Search in 2D matrix II

Here are the detailed commercial-grade notes for the problem Search a 2D Matrix II from LeetCode:

Problem Link

Problem Statement

Given an m x n matrix of integers where:

Each row is sorted in ascending order from left to right.
Each column is sorted in ascending order from top to bottom.

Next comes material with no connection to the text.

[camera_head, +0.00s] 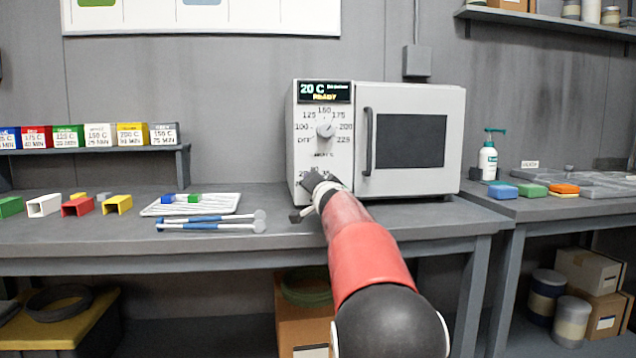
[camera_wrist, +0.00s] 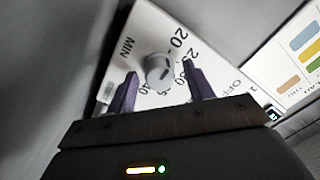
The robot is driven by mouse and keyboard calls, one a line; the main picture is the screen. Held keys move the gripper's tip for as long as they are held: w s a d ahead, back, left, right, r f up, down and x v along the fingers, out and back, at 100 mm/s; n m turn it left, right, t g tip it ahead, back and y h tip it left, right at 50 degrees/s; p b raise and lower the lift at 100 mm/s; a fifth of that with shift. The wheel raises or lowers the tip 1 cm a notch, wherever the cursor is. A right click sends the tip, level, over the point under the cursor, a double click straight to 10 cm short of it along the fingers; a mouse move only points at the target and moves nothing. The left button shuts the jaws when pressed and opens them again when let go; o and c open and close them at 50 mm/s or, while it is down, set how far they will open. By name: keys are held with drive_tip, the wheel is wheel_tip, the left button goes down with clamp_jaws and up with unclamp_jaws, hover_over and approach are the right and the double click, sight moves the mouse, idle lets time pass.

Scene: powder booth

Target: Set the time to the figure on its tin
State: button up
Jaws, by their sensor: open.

Implement an efficient algorithm that searches for a target value in this matrix. Return true if the target exists, otherwise return false.

Examples

Example 1:

Input:

matrix = [[1,4,7,11,15],
		  [2,5,8,12,19],        
		  [3,6,9,16,22],         
		  [10,13,14,17,24],         
		  [18,21,23,26,30]]  
target = 5

Output: true

Example 2:

Input:
Same matrix, target = 20
Output: false

Constraints

m == matrix.length
n == matrix[i].length
1 <= n, m <= 300
-10⁹ <= matrix[i][j], target <= 10⁹
All integers in rows and columns are individually sorted in ascending order.

Intuition

We are given a matrix where both rows and columns are sorted, which rules out a simple binary search over the entire matrix directly. But it gives us a strong clue:

If we start from the top-right corner:
- If current element > target → eliminate the column
- If current element < target → eliminate the row

This two-pointer technique uses the sorted structure of the matrix to eliminate one row or one column in each step, ensuring O(m + n) time complexity.

Approach

Start from the top-right corner: row = 0, col = n - 1
Loop until you go out of matrix bounds:
- If matrix[row][col] == target: return true
- If matrix[row][col] > target: move left → col--
- Else: move down → row++
If loop ends, return false

Java Code

class Solution {
    public boolean searchMatrix(int[][] matrix, int target) {
        int m = matrix.length;
        int n = matrix[0].length;
        int row = 0, col = n - 1;

        while (row < m && col >= 0) {
            if (matrix[row][col] == target) {
                return true;
            } else if (matrix[row][col] > target) {
                col--;
            } else {
                row++;
            }
        }

        return false;
    }
}

Time and Space Complexity

Time Complexity: O(m + n)
In the worst case, we move from top-right to bottom-left through m rows and n columns.
Space Complexity: O(1)
No extra space is used.

Dry Run

Input:

matrix = [[1,4,7,11,15],
		  [2,5,8,12,19],        
		  [3,6,9,16,22],         
		  [10,13,14,17,24],         
		  [18,21,23,26,30]]  
target = 5

Steps:

Start at (0,4) → 15 → 15 > 5 → move left
(0,3) → 11 → 11 > 5 → move left
(0,2) → 7 → 7 > 5 → move left
(0,1) → 4 → 4 < 5 → move down
(1,1) → 5 → match → return true

Conclusion

This problem is a classic application of 2D matrix traversal using logical elimination, leveraging sorted properties of both rows and columns. Instead of brute force or nested binary searches, this O(m + n) solution is clean, intuitive, and efficient.

Whenever you're faced with a matrix sorted both row-wise and column-wise, consider starting from a corner (typically top-right or bottom-left) to apply this traversal technique.